## OBJECTIVE
Only the lines from the one holding "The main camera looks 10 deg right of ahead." through the one holding "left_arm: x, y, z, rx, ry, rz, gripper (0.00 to" are to be retyped, exactly as they appear, with both boundary lines included.

Robot control records:
_ _ _

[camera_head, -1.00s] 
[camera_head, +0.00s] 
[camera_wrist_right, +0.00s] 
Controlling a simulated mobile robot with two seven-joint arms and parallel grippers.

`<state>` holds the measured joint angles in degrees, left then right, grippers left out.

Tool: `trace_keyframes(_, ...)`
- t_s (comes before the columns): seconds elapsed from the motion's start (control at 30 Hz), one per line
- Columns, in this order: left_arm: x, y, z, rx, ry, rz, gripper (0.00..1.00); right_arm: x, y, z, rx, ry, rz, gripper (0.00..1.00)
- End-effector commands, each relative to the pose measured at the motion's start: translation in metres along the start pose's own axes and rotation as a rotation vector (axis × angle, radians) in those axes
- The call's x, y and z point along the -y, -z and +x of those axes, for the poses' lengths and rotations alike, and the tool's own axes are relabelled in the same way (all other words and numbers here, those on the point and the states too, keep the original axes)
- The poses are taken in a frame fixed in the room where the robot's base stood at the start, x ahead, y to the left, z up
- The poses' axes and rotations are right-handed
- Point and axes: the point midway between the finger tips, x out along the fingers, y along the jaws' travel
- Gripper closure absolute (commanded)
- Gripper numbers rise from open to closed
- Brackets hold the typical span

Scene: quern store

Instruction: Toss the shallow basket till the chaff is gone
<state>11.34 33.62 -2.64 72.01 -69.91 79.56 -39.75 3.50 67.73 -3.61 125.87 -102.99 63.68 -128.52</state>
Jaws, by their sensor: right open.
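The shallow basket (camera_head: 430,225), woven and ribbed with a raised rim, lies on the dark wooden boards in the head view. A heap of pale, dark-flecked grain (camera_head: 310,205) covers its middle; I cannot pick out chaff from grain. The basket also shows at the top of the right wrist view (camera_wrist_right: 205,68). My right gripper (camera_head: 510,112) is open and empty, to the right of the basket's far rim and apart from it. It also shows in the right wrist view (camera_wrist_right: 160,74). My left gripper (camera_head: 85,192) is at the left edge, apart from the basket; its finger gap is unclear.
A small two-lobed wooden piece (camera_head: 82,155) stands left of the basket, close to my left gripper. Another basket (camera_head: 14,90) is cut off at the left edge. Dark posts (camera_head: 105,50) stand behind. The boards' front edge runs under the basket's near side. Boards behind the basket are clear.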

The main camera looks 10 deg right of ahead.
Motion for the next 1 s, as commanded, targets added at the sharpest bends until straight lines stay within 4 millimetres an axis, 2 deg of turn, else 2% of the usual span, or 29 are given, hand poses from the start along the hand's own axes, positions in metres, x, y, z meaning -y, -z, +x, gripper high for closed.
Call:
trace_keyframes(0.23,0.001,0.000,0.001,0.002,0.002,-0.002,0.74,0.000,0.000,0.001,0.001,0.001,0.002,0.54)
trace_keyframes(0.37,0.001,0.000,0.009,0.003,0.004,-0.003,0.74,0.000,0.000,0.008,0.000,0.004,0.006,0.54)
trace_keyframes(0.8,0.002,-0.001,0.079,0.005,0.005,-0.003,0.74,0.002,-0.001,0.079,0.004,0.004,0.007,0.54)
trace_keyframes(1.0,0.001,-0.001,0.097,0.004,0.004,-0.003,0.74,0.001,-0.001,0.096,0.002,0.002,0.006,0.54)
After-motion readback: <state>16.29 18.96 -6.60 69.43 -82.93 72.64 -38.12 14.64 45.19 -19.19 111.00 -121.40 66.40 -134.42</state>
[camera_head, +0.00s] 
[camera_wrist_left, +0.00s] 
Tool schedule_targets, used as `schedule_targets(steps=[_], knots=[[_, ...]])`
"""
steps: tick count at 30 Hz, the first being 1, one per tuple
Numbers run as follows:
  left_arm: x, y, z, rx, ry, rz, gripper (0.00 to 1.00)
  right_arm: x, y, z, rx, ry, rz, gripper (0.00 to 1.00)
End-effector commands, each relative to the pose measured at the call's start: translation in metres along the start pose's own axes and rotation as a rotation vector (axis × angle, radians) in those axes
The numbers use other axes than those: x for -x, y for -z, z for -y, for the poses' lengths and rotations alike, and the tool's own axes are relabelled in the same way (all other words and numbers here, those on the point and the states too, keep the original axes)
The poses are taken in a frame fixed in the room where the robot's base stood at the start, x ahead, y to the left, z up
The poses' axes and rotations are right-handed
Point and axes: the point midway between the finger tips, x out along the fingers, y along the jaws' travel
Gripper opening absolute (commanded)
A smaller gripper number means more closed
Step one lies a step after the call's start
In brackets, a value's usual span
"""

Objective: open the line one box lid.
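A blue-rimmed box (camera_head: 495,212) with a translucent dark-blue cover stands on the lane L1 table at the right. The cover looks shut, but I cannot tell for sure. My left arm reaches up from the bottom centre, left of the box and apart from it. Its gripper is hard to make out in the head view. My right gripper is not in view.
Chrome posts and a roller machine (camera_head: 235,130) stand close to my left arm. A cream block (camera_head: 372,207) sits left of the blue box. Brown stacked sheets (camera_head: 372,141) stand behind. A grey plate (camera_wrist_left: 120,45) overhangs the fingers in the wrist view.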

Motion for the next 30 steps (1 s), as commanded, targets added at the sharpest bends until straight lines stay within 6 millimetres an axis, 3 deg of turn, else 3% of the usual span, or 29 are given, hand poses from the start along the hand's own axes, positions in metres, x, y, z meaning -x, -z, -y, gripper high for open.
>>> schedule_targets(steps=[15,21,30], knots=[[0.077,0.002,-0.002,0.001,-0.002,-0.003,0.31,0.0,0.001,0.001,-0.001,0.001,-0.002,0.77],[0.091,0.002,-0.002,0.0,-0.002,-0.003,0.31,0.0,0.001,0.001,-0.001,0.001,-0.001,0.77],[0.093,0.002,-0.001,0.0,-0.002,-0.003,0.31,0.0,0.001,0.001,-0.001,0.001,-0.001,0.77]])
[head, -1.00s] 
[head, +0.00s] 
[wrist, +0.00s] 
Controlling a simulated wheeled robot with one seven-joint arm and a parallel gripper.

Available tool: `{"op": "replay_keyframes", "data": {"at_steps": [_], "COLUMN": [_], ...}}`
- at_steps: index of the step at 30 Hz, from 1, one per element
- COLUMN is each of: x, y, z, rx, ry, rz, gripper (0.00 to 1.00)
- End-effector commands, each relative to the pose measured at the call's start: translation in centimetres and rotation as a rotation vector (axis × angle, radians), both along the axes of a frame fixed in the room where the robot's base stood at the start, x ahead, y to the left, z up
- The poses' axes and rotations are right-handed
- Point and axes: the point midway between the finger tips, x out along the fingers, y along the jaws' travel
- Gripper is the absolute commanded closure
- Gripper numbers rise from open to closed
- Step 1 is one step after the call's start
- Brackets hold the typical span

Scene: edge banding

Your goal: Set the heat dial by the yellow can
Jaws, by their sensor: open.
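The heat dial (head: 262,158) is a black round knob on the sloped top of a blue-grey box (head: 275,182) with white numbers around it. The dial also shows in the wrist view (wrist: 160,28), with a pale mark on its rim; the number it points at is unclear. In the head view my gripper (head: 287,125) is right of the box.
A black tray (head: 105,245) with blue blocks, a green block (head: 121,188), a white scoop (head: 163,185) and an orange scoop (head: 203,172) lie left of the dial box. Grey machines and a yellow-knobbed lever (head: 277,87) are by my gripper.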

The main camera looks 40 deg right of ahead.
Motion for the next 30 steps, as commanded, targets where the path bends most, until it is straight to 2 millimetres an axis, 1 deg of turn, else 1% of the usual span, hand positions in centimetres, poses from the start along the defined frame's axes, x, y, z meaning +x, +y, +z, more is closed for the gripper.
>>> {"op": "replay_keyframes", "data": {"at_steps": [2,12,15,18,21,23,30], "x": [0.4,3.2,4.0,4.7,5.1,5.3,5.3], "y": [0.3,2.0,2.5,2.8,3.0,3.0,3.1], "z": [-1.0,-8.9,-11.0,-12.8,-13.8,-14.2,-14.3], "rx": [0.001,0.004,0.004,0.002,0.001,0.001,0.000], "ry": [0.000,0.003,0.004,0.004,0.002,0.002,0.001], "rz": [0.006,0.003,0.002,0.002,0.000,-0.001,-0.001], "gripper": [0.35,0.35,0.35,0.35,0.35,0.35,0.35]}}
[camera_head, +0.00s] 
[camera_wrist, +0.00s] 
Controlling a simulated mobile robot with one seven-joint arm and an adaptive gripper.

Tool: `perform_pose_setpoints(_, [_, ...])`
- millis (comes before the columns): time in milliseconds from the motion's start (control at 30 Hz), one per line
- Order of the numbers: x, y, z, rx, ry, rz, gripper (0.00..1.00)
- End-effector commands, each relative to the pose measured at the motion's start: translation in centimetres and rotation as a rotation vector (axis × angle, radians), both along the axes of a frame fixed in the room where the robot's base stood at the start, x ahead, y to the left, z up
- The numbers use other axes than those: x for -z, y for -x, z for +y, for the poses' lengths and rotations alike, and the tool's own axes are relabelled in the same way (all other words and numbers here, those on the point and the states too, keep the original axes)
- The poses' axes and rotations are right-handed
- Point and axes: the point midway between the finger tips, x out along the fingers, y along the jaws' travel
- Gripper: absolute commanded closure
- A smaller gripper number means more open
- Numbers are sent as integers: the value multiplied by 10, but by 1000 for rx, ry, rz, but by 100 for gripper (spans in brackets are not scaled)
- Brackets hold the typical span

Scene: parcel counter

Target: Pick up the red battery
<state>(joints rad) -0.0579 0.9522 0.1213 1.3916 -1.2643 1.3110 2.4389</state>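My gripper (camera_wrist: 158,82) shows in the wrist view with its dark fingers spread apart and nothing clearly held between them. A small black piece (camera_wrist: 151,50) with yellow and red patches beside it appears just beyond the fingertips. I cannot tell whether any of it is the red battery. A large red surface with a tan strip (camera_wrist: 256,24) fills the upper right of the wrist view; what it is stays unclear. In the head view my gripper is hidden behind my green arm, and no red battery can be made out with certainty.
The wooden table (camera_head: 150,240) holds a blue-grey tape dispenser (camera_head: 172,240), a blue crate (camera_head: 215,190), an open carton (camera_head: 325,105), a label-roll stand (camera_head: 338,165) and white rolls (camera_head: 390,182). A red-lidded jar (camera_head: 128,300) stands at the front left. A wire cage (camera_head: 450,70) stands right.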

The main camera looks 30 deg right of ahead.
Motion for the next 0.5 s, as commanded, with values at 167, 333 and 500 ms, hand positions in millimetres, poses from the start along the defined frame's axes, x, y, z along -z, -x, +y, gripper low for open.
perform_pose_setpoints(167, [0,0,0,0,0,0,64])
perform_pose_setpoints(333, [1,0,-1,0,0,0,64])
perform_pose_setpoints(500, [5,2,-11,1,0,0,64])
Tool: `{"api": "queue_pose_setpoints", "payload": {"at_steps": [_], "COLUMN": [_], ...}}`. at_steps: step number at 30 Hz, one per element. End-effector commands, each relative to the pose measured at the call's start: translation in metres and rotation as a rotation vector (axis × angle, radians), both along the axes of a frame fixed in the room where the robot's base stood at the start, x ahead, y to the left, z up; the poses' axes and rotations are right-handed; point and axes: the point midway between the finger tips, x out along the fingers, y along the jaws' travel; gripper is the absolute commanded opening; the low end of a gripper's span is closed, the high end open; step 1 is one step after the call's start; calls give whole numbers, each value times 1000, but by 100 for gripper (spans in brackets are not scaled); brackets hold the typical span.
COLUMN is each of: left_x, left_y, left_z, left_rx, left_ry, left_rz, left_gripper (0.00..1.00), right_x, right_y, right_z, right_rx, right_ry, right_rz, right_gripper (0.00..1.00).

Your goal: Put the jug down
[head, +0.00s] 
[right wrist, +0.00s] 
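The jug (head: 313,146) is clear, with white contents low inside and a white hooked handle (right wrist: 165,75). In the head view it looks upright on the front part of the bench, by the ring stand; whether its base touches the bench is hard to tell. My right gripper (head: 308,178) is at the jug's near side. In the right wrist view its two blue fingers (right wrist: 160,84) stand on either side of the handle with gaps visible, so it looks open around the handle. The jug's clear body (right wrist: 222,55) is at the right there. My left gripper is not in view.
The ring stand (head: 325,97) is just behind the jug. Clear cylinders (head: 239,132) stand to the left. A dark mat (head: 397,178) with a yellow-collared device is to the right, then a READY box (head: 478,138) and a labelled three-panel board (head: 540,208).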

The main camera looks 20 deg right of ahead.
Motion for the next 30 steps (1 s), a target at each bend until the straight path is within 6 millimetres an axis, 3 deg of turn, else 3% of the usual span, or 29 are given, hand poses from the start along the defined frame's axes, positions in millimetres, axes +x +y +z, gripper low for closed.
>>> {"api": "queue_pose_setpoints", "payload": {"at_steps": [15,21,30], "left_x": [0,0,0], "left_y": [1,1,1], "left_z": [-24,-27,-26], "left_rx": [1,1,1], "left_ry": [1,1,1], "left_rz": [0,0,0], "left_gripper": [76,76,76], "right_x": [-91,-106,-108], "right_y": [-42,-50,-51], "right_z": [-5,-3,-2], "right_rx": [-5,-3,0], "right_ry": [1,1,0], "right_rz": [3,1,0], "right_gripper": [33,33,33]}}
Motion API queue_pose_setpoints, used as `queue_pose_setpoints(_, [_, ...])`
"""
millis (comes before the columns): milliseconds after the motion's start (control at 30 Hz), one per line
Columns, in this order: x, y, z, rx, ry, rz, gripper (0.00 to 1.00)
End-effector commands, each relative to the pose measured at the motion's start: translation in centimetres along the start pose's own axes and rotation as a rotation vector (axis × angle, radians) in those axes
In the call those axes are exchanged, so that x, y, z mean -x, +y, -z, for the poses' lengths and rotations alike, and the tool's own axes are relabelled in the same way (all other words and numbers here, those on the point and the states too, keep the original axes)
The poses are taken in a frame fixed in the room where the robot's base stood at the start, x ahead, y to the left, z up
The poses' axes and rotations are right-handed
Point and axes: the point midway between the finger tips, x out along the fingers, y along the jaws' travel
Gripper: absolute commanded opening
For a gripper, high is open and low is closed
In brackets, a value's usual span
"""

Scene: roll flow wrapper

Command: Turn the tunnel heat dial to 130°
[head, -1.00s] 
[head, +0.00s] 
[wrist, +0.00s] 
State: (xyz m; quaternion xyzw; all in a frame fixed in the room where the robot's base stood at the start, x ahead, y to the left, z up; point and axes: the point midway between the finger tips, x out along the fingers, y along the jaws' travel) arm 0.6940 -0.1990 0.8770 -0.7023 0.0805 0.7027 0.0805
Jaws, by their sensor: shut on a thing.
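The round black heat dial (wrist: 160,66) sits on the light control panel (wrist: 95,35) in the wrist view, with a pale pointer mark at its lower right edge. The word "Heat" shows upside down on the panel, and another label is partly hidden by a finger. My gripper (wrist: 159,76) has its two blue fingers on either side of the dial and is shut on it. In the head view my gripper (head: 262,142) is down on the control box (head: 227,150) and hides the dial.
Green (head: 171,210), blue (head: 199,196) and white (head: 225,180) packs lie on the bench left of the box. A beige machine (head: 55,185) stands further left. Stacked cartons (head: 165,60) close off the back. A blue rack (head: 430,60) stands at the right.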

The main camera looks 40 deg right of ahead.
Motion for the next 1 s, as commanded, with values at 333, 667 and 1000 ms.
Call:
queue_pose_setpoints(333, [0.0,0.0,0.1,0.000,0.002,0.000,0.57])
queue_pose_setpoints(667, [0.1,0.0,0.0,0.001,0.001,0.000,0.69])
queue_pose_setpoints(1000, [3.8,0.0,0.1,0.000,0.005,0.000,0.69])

_ _ _

## COMPLETE OUTPUT
The main camera looks 10 deg right of ahead.
Motion for the next 1 s, as commanded, targets added at the sharpest bends until straight lines stay within 4 millimetres an axis, 2 deg of turn, else 2% of the usual span, or 29 are given, hand poses from the start along the hand's own axes, positions in metres, x, y, z meaning -y, -z, +x, gripper high for closed.
Call:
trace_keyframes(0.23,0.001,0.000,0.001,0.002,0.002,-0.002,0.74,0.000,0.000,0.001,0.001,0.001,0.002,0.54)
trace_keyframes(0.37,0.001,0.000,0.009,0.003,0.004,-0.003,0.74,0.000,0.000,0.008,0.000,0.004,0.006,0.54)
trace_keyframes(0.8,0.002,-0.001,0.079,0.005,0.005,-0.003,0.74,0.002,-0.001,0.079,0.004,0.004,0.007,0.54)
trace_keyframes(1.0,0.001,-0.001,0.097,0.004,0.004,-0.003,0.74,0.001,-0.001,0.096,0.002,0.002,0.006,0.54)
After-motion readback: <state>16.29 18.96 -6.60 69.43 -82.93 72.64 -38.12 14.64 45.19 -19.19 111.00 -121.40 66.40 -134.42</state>
[camera_head, +0.00s] 
[camera_wrist_left, +0.00s] 
Tool schedule_targets, used as `schedule_targets(steps=[_], knots=[[_, ...]])`
"""
steps: tick count at 30 Hz, the first being 1, one per tuple
Numbers run as follows:
  left_arm: x, y, z, rx, ry, rz, gripper (0.00 to 1.00)

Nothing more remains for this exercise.